### The task
Below are several entries. Transcribe exactly those lines that fall from the one with "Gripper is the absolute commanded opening" through the one with "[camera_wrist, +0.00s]", end lines included.
════════════════
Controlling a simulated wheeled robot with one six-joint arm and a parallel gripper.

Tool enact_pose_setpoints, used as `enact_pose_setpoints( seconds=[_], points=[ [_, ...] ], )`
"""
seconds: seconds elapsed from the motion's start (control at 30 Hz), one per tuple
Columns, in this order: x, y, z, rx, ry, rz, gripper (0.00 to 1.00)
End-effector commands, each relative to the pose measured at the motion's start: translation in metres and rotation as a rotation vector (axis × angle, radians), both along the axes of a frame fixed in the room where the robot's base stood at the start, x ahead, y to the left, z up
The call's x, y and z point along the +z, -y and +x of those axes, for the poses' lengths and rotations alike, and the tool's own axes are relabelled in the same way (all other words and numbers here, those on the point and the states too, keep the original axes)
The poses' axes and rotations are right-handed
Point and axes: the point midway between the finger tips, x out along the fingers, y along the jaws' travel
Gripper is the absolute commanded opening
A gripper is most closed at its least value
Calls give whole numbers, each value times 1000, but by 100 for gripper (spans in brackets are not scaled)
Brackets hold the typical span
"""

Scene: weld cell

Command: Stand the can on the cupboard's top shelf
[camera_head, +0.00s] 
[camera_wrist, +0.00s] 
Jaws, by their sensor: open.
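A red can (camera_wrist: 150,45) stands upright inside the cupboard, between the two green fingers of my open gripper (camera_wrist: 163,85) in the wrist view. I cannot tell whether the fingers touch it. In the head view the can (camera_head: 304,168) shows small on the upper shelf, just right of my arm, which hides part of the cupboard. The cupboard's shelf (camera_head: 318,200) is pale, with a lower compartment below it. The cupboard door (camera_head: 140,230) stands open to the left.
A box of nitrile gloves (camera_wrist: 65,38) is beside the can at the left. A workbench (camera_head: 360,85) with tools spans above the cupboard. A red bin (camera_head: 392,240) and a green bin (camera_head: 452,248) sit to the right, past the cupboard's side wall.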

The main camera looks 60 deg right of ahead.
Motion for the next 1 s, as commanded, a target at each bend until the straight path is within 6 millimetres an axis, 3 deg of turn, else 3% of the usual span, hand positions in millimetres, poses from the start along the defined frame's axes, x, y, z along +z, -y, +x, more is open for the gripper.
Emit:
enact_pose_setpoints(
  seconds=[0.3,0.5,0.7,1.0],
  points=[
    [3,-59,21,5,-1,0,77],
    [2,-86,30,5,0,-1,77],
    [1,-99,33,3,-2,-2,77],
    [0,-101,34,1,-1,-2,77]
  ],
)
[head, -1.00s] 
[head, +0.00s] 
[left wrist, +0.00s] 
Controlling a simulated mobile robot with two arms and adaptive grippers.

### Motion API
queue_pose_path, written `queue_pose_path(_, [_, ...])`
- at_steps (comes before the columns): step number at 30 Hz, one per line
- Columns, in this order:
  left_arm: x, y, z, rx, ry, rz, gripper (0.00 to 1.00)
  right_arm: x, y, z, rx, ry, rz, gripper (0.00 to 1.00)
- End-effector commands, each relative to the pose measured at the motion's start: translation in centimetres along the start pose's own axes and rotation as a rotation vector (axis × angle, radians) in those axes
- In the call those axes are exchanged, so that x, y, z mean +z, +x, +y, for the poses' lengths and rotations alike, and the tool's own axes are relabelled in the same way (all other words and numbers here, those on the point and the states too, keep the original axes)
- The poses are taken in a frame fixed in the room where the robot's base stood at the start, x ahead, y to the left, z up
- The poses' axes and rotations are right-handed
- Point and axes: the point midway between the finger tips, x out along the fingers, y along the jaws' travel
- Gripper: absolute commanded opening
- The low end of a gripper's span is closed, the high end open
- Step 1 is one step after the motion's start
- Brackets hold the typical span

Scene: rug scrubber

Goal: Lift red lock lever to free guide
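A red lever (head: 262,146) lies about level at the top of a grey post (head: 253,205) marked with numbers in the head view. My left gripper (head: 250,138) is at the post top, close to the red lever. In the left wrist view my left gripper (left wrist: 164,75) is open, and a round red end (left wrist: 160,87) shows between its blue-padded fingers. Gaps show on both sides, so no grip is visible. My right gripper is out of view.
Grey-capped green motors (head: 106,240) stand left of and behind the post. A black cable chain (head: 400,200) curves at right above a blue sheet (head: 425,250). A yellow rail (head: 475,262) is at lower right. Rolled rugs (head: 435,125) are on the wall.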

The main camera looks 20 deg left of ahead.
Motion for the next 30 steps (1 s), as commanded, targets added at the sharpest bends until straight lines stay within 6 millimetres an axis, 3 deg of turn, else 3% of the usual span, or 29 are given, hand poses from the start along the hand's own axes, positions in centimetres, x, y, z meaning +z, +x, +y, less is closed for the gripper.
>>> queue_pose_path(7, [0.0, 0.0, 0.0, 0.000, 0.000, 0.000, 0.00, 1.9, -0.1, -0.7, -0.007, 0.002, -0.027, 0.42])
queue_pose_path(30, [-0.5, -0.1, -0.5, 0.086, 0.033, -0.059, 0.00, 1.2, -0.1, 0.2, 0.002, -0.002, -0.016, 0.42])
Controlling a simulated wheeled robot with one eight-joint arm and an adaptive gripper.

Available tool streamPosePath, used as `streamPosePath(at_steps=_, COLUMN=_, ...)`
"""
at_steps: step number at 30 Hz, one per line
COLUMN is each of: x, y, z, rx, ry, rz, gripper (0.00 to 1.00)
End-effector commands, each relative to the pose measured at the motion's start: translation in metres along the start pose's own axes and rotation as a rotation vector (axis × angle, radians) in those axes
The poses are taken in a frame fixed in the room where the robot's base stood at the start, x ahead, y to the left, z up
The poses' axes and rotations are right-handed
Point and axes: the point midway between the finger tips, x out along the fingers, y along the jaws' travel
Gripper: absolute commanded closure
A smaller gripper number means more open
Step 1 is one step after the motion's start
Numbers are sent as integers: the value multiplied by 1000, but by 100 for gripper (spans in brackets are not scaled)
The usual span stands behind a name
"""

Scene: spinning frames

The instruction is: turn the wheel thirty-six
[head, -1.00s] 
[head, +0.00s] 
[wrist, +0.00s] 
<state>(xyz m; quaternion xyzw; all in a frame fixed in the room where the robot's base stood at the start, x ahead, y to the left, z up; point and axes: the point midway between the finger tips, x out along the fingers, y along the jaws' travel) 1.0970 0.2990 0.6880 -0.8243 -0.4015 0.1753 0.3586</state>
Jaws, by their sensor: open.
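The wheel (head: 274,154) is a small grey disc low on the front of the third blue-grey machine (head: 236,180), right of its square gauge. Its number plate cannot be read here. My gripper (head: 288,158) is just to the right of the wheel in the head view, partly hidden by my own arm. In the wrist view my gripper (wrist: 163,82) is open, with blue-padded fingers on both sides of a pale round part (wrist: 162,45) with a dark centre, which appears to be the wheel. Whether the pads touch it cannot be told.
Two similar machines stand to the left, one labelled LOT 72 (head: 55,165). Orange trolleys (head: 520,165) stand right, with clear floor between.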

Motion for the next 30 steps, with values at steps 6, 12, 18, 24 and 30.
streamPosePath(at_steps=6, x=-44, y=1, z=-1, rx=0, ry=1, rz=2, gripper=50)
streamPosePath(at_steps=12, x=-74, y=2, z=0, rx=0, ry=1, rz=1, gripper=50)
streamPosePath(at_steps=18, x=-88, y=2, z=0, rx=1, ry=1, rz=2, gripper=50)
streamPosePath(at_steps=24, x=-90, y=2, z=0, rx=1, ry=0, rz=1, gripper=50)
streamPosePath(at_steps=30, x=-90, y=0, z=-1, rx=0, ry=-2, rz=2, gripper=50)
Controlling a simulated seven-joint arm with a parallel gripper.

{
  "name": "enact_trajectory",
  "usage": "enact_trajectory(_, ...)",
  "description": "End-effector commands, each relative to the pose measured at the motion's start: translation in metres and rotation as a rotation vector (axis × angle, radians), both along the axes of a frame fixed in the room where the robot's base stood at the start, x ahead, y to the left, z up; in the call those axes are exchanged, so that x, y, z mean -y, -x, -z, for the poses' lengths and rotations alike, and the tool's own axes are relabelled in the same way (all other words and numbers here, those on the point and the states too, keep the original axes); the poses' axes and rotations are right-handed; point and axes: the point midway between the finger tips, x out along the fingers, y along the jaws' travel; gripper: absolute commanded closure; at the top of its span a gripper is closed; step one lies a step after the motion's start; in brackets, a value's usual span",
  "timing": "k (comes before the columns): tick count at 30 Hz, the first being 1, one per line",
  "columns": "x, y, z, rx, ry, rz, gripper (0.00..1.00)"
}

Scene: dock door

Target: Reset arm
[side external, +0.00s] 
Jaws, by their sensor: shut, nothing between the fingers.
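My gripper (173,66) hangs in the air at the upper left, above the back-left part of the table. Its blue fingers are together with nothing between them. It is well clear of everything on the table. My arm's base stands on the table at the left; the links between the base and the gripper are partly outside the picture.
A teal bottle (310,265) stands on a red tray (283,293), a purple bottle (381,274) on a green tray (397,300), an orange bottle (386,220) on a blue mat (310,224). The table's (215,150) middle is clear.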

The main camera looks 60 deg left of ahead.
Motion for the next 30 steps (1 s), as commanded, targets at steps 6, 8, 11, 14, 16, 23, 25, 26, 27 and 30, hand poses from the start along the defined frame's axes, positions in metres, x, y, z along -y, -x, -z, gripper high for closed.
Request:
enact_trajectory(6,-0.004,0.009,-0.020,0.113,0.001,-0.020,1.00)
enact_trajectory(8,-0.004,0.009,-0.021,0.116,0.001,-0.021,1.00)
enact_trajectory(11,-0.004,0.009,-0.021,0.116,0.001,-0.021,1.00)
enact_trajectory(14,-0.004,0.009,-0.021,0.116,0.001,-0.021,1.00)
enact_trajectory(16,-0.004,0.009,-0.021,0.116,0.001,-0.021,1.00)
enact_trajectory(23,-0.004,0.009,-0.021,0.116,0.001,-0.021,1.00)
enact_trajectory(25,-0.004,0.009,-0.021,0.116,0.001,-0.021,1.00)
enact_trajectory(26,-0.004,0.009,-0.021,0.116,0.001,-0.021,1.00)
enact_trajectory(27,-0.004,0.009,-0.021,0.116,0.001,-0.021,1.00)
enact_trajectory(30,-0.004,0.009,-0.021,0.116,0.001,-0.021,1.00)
════════════════
### Task answer
Gripper is the absolute commanded opening
A gripper is most closed at its least value
Calls give whole numbers, each value times 1000, but by 100 for gripper (spans in brackets are not scaled)
Brackets hold the typical span
"""

Scene: weld cell

Command: Stand the can on the cupboard's top shelf
[camera_head, +0.00s] 
[camera_wrist, +0.00s] 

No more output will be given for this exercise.